Noah's the writer, so most of the time he's feckless and dull, while demonstrating his extreme selfishness, which is ruled by his dick, and petty egotism.  Alison's neither deep nor complicated -- she's too much like an opera's tragedy queen, or least that was how she came across to me in the first season, and I've probably not gone beyond that first impression.

However, her ex-husband, Cole, gets his own parts in season 2 as well, and he gets more interesting all the time. There is a new character, Louisa, brought by her parents from Ecuador when she was 11, who is anything but tragic, and who adds a great deal. Her insertion into the narrative is organic and plausible.

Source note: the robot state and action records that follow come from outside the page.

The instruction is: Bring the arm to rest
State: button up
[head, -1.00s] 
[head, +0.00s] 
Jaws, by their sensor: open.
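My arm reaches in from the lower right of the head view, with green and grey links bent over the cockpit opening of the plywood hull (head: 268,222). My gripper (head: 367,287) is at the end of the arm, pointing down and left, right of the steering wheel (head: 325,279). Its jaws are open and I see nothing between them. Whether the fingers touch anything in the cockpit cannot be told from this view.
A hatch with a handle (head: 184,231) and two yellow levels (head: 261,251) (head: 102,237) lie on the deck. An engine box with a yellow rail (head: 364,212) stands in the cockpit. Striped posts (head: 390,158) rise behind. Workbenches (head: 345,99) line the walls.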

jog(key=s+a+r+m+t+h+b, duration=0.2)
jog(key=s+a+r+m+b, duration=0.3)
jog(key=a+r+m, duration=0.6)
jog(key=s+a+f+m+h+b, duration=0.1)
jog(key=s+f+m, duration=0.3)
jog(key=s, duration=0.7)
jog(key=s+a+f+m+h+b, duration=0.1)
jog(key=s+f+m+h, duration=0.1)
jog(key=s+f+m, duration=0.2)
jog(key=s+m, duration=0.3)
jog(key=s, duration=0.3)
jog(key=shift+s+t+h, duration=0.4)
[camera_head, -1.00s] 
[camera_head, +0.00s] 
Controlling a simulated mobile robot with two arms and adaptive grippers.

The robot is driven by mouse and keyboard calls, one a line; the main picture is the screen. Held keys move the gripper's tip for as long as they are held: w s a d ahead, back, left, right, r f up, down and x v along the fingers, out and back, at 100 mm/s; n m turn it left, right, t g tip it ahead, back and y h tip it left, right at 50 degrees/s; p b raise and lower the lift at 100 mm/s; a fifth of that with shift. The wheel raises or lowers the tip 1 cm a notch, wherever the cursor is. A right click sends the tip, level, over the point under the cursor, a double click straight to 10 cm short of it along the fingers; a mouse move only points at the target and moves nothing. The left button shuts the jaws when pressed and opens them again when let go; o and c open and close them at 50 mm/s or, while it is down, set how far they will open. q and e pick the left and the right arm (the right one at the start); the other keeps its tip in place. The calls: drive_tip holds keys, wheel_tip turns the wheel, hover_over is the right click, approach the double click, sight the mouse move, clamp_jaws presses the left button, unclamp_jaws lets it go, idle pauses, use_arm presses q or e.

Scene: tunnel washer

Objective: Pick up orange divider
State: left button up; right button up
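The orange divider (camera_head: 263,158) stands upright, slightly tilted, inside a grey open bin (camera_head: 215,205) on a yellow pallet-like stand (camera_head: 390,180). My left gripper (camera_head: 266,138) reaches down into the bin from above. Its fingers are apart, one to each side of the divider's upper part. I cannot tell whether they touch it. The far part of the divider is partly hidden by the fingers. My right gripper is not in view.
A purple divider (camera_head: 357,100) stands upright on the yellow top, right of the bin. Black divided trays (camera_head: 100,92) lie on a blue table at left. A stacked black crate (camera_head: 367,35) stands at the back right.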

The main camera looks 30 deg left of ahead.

The other reason I fell happily into The Affair's season 2 was my slow comprehension that this wasn't actually a television thriller, but a portrait of how a certain kind of novel gets written, and the obsessions of a writer writing this kind of novel.  It goes so far as to dwell with even boring detail on the novelist's manner of moving his characters around, manipulating them and maneuvering them for the sake of the plot, not for the sake of psychological plausibility at times.  There is as much dwelling on these matters as plot given to the viewer, in the way many writers bang on too much, too long, too minutely,  to be in the least interesting about how they are such good and conscientious creators, who work,  Work, WORK!

If one can enjoy this sort of thing presented dramatically on screen, with a highly glossy surface, then this series is for you.  It evidently is for me.

The third season of The Affair premieres in November. 

Other reading, of real books, not watching on tv,  includes The Romanovs 1613 -1918 (2016) by Simon Sebag Montefiore; for the second time, Napoleon: a Life (2014) by Andrew Roberts; Grant (2001) by Jean Edward Smith; and, for the first time since an undergraduate, Travels Through France and Italy (1766) by Tobias Smollett.  I haven't finished any of them yet, but all 4 are wonderful.